_MATERIAL_:
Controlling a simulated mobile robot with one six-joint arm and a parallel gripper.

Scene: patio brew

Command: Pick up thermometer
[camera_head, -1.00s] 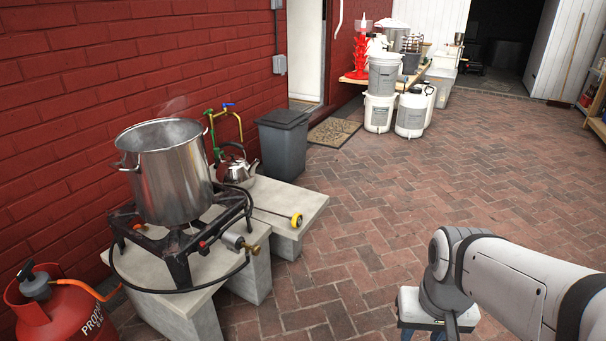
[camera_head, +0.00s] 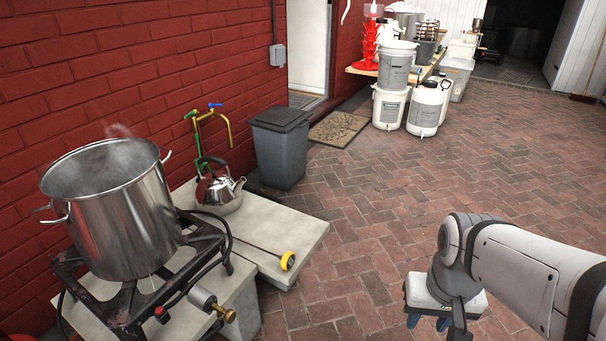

_YOUR OBJECTIVE_: Write out again every line above exactly as given; the pictures do not belong in the copy.

_TASK OUTPUT_:
Controlling a simulated mobile robot with one six-joint arm and a parallel gripper.

Scene: patio brew

Command: Pick up thermometer
[camera_head, -1.00s] 
[camera_head, +0.00s] 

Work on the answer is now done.